Object-oriented programming, or OOP, is a powerful paradigm used in many programming languages like Java, C++, and Python. It organizes software design around objects, rather than actions, and data rather than logic. This approach allows for designing modular and scalable programs. Unlike procedural programming, which focuses on writing procedures or functions, OOP is centered on creating objects that can contain both data and methods. These objects are instances of classes, which are blueprints for creating individual objects. OOP provides several advantages:

• Encapsulation: Objects encapsulate data and the methods that act on data, protecting the internal state from outside interference.
• Abstraction: This allows us to hide complex realities while exposing only the necessary parts of an object.
• Inheritance: A mechanism to create new classes using existing ones, which saves time and effort.
• Polymorphism: Allows objects to be treated as instances of their parent class, promoting flexibility and reusability.
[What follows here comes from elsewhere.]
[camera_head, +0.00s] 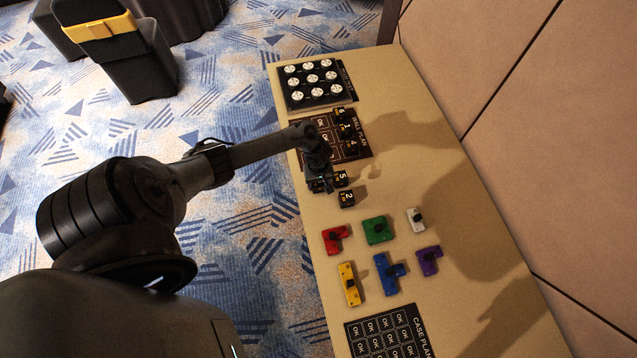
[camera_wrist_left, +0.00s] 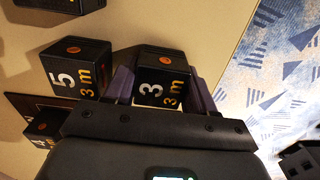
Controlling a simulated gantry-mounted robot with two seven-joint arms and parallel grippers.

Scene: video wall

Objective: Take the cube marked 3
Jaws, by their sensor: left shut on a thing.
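The cube marked 3 (camera_wrist_left: 160,82) is black with white and orange lettering and an orange dot on top. In the left wrist view it sits between the two fingers of my left gripper (camera_head: 319,184), which is shut on it. In the head view the gripper is at the table's left edge and I cannot make out the cube there. The cube marked 5 (camera_head: 341,179) stands just right of the gripper; it also shows in the left wrist view (camera_wrist_left: 77,66). I cannot tell whether the held cube touches the table. My right gripper is not in view.
The cube marked 2 (camera_head: 346,199) is close by. Several other cubes (camera_head: 346,128) lie on the wall plan mat (camera_head: 361,152). Coloured pieces, including a red one (camera_head: 336,239) and a green one (camera_head: 375,229), lie nearer. A case plan mat (camera_head: 388,336) is at the near end.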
Together, these principles make OOP a structured approach for building software solutions.

Derived Classes

Derived classes, also known as subclasses, inherit properties and behaviors from another class referred to as the base class or superclass. Derived classes allow us to create a hierarchy of related classes, enhancing code reuse and logical structure. Think of it as building a family tree. The derived class is like a child who inherits qualities from its parent (the base class). Key characteristics of derived classes include:

• They inherit all accessible properties and methods of the base class.
• They can introduce additional fields and methods that are specific to their own behavior.
• This inheritance hierarchy makes it possible to call and use base class methods without redefining them in the derived class.
• Sometimes, derived classes also override certain methods to provide specific functionality relevant to them.

By using derived classes, programmers can simplify code maintenance and enhance the functionality of their applications more easily.

Constructor Call Rules

Constructor call rules in object-oriented programming define the sequence and conditions under which constructors are executed when creating instances of classes. These rules are vital to ensure that each object is properly initialized, maintaining robustness and correctness in the program. Here are the essential constructor call rules to remember:

• When creating an object, the constructor for the base class is always called before the constructor of the derived class.
• If a class hierarchy is deep, constructors execute in an order from the top-most superclass to the bottom-most derived class.
• A constructor of a class can call other constructors within the same class (known as constructor chaining) or can explicitly call the superclass constructor to pass parameters or to avoid reliance on the default constructor.

By adhering to these rules, we ensure that the context and state of each object's attributes are correctly set, which is fundamental for the correct functioning of class-based applications.